MetalGossip’у выдался шанс провести очень интересную телефонную беседу с Федором Сволочью, участником и идеологом питерской группы Theodor Bastard. Выражаем большую благодарность Федору за полные и увлекательные ответы!
Стиль Theodor Bastard сложно идентифицировать одним словом, название говорит само за себя – «бастарды» мастерски смешивают и этнические барабаны Африки, и современные электронные веяния, и русскую народную музыку, и шаманские мотивы, и еще множество элементов, делающих звучание группы совсем не похожим на другие.
В начале мая группа представила новый альбом «Vetvi», где тесно переплелись природа Карелии, чарующие тексты Яны Вевы – вокалистки группы, пение бурятской певицы Намгар Лхасарановой и полное погружение в красоты Русского Севера.
— Здравствуйте, Федор, рада Вас слышать!
— Здравствуйте!
— Первый вопрос такой, интересовались ли Вы в детстве мистикой, историей и древними языками?
— Любого ребенка, мне кажется, мистика увлекает. Меня всякие таинственные рассказы Говарда Лавкрафта, Роберта Блоха, и Стивена Кинга, и конечно, книги Кастанеды и Гурджиева потрясали. А еще сказки, которые в раннем детстве читали родители – это та мифология, которая ни одного ребенка не оставит равнодушным. Более того, скажу, что в таком циничном рациональном современном мире, когда все можно объяснить, все разложить по полочкам, пропадает вот эта таинственность. И потому жизнь человека, который воспитан на подобном рациональном восприятии, где все просто и объяснимо, оказывается тусклой и предсказуемой. Ведь еще великий русский филолог Алексей Фёдорович Лосев говорил, что миф – это максимально конкретная реальность, в которой нет ничего выдуманного, фальшивого и лишнего. Лучше и не скажешь. Ведь без этого самого мифологического восприятия, исчезает подлинная одухотворенность жизни. Я убежден, что мы – люди современной цивилизации – не должны терять мифа. Не должны утрачивать сказки, иначе произойдет настоящая катастрофа.

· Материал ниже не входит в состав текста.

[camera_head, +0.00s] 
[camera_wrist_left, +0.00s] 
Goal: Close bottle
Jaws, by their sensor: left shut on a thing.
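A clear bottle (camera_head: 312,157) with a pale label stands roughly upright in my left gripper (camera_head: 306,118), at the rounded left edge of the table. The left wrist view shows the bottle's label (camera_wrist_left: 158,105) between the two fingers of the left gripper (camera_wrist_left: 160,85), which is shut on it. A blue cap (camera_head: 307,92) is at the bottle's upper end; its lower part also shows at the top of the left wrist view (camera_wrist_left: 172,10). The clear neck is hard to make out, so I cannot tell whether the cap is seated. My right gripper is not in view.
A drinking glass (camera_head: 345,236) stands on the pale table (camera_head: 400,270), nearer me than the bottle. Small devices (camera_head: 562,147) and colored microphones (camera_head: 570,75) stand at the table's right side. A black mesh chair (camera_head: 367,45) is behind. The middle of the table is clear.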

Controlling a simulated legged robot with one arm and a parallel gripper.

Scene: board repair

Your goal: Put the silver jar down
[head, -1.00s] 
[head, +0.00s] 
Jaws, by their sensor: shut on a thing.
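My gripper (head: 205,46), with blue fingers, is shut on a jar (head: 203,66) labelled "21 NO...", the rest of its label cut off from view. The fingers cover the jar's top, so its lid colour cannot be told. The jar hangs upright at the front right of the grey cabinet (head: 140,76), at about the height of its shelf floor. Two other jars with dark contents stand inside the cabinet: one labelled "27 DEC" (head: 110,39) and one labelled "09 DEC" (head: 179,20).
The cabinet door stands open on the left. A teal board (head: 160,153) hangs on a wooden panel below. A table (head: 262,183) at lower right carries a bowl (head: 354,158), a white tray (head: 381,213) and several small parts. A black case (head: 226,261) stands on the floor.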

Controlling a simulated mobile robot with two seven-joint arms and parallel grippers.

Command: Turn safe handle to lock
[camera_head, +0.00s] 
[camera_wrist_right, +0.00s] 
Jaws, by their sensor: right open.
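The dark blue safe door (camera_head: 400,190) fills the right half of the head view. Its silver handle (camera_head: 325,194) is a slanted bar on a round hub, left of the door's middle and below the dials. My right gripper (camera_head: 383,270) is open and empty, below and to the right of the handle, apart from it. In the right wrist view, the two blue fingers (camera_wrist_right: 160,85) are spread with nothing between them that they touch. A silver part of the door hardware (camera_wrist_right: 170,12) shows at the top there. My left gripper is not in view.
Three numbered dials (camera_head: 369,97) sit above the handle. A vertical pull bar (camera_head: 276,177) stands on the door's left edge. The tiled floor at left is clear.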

— Но все-таки в современном мире вместо мистики и всего прочего приходит что-то другое, например, коммуникации, охватывающие весь мир. Вот я могу без особых проблем позвонить из Киева в Санкт-Петербург и запросто пообщаться с Вами. Ну, это может быть, не совсем равнозначная замена, но одно уходит — другое приходит.
— Я говорю, скорее, о двух разных типах сознания. Сознания мифологического, корни которого питают воды древности и которое основывается на непрерывности рода, а вы же говорите о втором типе сознания современного, оторванного от этих корней. А ведь еще Юнг, говорил, что мифообразование как таковое это неотъемлемая часть нашей психики, которая выступает в качестве хранилища архетипических структур и опыта. Он это и называл коллективным бессознательным. А теперь представьте, что вот этот древний источник, мы перекрываем камнем своего железобетонного «научного всезнания». Какой это опасный феномен.
А в целом насчет коммуникаций, я не уверен, что это какое-то «абсолютное благо». Может где-то нам всем не хватает некоторой дистанции друг от друга, чтобы мы могли путешествовать в какие-то неунифицированные таинственные уголки. А я, как человек, который много путешествует, могу сказать, что был шокирован, когда в том же Бейруте, в Ливане, обнаружил McDonalds, в котором продавались халяльные бургеры. Ну, это как пример. Даже в Камбодже в каких-то архаичных деревнях я встречал жилища, построенные из старых рекламных плакатов – вроде Мальборо и прочих, а на островах в индийском океане натыкался на обертки из-под Сникерса. И это повсеместно, к сожалению, такое распространение корпоративной культуры, которая затрагивает даже самые отдаленные уголки цивилизации, на мой взгляд, ведет человечество к полной глобализации и грядущей катастрофе. В этом смысле я консерватор. Я считаю, что народ, какой бы он ни был, не должен утрачивать свою связь с землей, свои традиции, свою идентичность и уникальность. Он должен идти по своему пути заложенному своей культурой. Не превращаться в еще один клон западного образа жизни.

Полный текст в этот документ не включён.